Парадигмальными основаниями философского творчества В. явились принципы, вполне созвучные фундаментальным принципам миропонимания 20 ст.:

а) противопоставление В. этического и логического (того, что «может быть лишь показано», и того, «о чем можно говорить» – ср. «принцип дополнительности» Бора)

б) отказ В. от сомнения в тех областях, где «нельзя спрашивать» – ср. «принцип неполноты» Геделя

в) идея В., что «вопросы, которые мы ставим, и наши сомнения основываются на том, что определенные предложения освобождены от сомнения, что они, словно петли, на которых вращаются эти вопросы и сомнения... Если я хочу, чтобы дверь поворачивалась, петли должны быть неподвижны» – ср. «принцип неопределенности» Гейзенберга.

В творчестве В. выделяют два периода. Первый из них связан с написанием (во время нахождения в плену) «Логико-философского трактата», первое издание которого было осуществлено в Германии (1921), а второе в Англии (1922). Основной замысел книги В. видел не в построении развитой теории предложения как образа мира, а в создании особой этической позиции, целью которой является демонстрация того тезиса, что решение научных проблем мало что дает для решения экзистенциальных проблем человека. Тот, по В., кто осознал это, должен преодолеть язык «Трактата», подняться с его помощью еще выше. (В 1929 В. говорил: «Я вполне могу себе представить, что подразумевает Хайдеггер под бытием и ужасом. Инстинкт влечет человека за границу языка. Подумаем, например, об удивлении перед тем, что что-то существует. Оно невыразимо в форме вопроса и на него нельзя дать никакого ответа. Все, что мы можем сказать, априори может быть только бессмыслицей. И тем не менее мы постоянно стремимся за границу языка. Это стремление видел и Киркегор и обозначил как стремление к парадоксам. Стремление за границу языка есть этика. Я считаю очень важным, чтобы всей этой болтовне об этике – познание ли она, ценность ли она, можно ли определить благо – был положен конец. В этике постоянно пытаются высказать что-то такое, что сущности вещей не соответствует и никогда не будет соответствовать. Априори признается: какое бы определение блага мы не дали, всегда будет иметь место неправильное понимание, ибо то, что действительно имеют в виду, выразить нельзя. Но само стремление за границу языка указывает на нечто. Это сознавал уже св. Августин, когда говорил: «И ты, скотина, не хочешь говорить бессмыслицу? Говори одну бессмыслицу, это не страшно».)
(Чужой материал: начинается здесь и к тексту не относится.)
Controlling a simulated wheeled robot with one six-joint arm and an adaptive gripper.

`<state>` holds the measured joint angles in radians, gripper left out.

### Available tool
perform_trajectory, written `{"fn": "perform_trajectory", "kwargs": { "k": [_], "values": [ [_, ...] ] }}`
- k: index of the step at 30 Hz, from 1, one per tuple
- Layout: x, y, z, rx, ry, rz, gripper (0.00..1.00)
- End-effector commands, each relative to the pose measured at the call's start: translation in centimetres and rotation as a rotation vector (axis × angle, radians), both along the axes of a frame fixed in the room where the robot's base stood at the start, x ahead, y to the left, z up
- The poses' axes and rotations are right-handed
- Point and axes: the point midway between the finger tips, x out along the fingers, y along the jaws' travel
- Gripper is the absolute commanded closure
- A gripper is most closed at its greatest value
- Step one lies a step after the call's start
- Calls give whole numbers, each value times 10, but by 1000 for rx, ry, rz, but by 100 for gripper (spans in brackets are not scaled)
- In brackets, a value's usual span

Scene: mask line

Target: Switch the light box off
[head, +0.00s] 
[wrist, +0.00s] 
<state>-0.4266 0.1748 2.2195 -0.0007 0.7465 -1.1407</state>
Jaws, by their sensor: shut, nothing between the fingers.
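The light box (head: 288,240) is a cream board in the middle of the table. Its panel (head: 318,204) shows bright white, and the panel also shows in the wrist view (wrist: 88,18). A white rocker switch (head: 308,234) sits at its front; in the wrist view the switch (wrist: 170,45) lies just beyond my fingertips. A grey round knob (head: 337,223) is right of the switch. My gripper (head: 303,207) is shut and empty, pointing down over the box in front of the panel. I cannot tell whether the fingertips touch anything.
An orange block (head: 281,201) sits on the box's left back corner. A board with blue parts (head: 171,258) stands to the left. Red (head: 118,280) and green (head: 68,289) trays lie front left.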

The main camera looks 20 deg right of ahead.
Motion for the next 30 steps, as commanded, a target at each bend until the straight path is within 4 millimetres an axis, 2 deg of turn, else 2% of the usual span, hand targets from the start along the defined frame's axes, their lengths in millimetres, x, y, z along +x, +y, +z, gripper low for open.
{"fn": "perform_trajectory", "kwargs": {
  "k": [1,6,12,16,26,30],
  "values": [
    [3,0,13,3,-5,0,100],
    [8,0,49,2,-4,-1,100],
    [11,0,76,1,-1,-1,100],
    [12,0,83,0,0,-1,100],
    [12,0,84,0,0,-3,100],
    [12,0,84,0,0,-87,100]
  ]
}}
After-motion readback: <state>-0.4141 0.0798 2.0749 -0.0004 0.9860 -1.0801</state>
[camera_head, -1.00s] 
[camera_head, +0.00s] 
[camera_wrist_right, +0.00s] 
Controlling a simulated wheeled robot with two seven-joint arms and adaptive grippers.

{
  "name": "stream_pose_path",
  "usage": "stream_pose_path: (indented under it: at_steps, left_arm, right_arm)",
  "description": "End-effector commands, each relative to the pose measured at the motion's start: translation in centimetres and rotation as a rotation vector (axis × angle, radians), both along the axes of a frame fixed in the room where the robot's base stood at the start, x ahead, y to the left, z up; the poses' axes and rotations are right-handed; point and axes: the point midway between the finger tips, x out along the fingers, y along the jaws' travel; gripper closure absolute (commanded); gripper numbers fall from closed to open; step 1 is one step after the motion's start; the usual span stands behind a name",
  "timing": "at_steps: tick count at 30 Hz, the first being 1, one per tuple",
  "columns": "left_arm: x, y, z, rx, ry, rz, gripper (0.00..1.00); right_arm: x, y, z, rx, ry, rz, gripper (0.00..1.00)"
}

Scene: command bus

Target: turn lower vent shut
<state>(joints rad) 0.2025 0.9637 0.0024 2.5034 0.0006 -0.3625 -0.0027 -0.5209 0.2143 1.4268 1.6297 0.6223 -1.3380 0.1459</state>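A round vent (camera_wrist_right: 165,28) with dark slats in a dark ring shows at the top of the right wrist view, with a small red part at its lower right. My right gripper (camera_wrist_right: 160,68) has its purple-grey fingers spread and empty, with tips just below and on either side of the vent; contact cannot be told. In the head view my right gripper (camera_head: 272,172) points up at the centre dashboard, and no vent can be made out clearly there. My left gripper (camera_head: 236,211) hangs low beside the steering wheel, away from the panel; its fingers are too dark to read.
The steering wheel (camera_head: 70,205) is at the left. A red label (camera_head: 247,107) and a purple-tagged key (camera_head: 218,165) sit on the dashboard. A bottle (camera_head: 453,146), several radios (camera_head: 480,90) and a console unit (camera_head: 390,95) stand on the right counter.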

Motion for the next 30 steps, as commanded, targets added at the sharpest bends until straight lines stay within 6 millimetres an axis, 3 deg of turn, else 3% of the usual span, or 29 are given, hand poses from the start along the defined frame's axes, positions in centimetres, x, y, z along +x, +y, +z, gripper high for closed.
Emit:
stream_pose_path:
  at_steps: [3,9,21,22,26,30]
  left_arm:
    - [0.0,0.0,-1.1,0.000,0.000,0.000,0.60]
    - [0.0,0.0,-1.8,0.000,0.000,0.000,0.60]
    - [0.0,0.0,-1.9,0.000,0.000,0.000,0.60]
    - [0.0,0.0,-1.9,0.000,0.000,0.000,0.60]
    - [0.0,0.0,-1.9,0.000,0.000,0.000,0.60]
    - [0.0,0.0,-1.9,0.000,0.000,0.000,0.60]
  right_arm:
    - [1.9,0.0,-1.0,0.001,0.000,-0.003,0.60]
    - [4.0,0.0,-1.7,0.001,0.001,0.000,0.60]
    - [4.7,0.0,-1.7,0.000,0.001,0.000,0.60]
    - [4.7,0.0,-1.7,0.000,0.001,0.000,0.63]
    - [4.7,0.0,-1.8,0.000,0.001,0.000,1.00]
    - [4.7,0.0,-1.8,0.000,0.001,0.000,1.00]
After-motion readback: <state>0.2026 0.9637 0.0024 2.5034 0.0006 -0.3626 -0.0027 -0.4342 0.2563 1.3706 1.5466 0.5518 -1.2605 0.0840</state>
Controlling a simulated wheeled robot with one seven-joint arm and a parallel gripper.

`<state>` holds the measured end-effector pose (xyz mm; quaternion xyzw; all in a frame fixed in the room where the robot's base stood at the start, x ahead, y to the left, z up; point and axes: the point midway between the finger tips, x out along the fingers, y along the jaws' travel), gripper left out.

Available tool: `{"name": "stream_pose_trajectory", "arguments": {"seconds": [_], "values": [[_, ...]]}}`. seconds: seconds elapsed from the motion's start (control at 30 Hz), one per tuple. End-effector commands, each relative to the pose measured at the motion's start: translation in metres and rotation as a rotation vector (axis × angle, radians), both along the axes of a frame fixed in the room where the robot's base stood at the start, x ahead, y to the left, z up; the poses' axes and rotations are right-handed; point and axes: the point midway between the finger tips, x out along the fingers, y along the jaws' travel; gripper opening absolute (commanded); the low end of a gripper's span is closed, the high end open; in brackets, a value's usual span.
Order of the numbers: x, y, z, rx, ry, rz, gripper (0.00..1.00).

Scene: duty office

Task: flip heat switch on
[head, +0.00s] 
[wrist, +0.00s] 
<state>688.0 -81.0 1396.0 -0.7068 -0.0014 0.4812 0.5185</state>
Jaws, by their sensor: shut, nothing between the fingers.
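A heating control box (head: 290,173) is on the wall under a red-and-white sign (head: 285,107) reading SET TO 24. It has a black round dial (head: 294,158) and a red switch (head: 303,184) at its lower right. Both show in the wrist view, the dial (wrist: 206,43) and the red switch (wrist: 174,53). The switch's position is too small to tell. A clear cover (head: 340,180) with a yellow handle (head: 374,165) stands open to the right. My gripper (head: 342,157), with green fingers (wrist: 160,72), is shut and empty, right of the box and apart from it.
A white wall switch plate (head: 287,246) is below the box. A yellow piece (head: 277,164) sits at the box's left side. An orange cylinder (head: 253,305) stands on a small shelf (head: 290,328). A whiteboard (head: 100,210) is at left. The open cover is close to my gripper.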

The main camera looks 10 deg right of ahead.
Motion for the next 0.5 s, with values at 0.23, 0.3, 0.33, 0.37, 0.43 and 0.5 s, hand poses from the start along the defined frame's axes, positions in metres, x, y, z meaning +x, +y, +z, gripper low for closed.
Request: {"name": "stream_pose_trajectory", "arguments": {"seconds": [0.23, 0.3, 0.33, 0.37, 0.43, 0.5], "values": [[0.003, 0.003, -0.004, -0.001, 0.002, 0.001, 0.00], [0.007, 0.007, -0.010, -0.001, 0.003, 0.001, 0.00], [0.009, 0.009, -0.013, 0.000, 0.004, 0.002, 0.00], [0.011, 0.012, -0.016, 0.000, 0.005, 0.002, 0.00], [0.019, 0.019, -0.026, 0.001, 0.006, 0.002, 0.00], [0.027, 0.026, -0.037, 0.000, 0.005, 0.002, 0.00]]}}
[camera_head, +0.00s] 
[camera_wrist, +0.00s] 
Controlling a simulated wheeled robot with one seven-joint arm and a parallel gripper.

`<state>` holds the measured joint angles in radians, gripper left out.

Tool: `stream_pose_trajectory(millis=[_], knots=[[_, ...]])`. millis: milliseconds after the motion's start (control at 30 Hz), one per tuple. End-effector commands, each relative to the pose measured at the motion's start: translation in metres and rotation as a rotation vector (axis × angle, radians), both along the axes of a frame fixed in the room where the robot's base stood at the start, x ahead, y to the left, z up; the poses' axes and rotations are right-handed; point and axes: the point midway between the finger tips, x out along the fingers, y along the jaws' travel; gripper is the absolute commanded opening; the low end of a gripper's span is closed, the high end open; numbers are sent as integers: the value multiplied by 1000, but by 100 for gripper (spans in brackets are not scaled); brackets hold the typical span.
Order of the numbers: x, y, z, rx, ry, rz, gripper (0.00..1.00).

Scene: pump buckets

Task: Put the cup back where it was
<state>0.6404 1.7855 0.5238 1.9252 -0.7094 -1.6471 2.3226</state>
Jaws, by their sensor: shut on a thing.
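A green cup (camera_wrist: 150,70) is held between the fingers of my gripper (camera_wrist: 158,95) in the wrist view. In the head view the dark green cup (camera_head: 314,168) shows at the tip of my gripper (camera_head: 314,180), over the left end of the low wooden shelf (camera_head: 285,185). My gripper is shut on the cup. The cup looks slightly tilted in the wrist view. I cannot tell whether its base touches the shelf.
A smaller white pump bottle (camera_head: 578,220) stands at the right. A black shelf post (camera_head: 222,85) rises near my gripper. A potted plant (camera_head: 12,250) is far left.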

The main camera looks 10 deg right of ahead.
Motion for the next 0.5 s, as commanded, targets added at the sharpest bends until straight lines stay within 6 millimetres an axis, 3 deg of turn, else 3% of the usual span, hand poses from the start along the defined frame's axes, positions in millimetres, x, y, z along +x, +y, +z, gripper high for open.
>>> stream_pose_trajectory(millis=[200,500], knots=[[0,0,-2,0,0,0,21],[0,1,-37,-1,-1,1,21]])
Что касается логической стороны, то в основе данного произведения лежало стремление В. дать точное и однозначное описание реальности в определенным образом построенном языке, а также при помощи правил логики установить в языке границу выражения мыслей и, тем самым, границу мира. (Вся философия, по убеждению В., должна быть критикой языка.) Несмотря на то, что в «Логико-философском трактате» В. говорит о том, что «Я» есть мой мир и границы моего языка определяют границы моего мира, его позицию нельзя назвать позицией солипсизма, потому что В. не отрицал как возможности познания мира, что зафиксировано в его теории отображения, так и существования других Я, о чем свидетельствуют последние этические афоризмы «Трактата». (По мысли В., «языковость нашего опыта мира предшествует всему, что познается и высказывается как сущее. Поэтому глубинная связь языка и мира не означает, что мир становится предметом языка. Скорее то, что является предметом познания и высказывания, всегда уже охвачено мировым горизонтом языка».

Иными словами, по В., невозможно отыскать такую позицию вне языкового опыта мира, которая позволила бы сделать последний предметом внешнего рассмотрения.) На логическую составляющую «Трактата» большое влияние оказала логика Фреге, из которой В. позаимствовал такие понятия, как «смысл», «пропозициональная функция», «истинное значение», а также некоторые из идей Рассела: идея создания идеального логического языка; идея о том, что логика составляет сущность философии; гипотеза бессмысленности предложений традиционной метафизики.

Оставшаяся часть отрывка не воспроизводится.